Pachomius, Basil and Augustine all laid great stress on community life. The reason for this was that they were convinced that the orientation to one’s own self and individualism formed the greatest obstacle to the realisation of the gospel.

For those who have been reading my blog for some time will not be surprised to hear that I agree wholeheartedly with Pachomius, Basil and Augustine. It is the pervasive perversion of the gospel by our increasingly narcissistic culture that must be addressed before all else and it is this which Augustine (after some short preliminary sentences) begins his Rule.

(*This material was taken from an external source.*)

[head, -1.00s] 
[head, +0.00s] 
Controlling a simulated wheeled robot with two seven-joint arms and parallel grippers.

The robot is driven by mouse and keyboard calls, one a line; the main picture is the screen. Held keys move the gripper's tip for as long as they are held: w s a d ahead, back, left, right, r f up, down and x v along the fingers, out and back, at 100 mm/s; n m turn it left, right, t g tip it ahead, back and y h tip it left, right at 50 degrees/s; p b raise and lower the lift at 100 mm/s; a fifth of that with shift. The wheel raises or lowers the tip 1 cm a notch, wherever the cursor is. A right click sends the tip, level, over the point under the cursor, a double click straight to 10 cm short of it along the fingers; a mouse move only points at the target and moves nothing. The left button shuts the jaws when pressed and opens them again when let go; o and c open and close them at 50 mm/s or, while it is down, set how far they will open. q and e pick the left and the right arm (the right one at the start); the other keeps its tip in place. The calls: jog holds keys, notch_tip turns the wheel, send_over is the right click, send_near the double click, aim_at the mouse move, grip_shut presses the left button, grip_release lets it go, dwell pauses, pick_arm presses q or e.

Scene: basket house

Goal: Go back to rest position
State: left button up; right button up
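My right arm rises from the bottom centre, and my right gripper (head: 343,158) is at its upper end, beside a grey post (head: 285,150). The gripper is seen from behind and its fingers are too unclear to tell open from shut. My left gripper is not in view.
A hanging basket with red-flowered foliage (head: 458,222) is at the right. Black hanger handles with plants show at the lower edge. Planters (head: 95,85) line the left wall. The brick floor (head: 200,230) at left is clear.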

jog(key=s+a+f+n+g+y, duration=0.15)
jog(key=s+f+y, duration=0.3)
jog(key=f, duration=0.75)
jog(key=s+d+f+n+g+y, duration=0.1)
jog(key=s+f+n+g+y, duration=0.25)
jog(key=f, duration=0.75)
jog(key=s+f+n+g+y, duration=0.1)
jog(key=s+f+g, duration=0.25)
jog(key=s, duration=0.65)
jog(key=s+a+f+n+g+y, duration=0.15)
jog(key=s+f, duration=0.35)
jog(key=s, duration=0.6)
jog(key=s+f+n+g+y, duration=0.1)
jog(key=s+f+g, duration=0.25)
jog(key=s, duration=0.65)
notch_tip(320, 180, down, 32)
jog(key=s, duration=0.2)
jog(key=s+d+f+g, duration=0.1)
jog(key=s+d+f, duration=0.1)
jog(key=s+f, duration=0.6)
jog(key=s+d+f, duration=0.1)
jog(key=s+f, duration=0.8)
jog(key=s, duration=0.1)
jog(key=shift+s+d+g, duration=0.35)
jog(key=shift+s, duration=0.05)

Chapter 1.3, quoted above, is filled with ‘oneness’; the community is gathered ‘as one‘(tr. together), to live in ‘one spirit'(tr. harmony) in one house being of one mind and one heart in God. This oneness, however, is rooted in reality of plurality of persons within community. This is not about being single or unique, cut off and divorced, as if we are to achieve some atomised autonomy; rather the complete opposite. The oneness Augustine is alluding to is a simplicity of life, for him, achieved only in community. In his sermon on Psalm 4, Augustine concludes,

…singleness is observed among the saints: of whom it is said in the Acts of the Apostles, “and of the multitude of them that believed, there was one soul, and one heart.” (Acts 4:32) In singleness, then, and simplicity, removed, that is, from the multitude and crowd of things, that are born and die, we ought to be lovers of eternity, and unity, if we desire to cleave to the one God and our Lord. (St. Augustine, Exposition on Psalm 4,x)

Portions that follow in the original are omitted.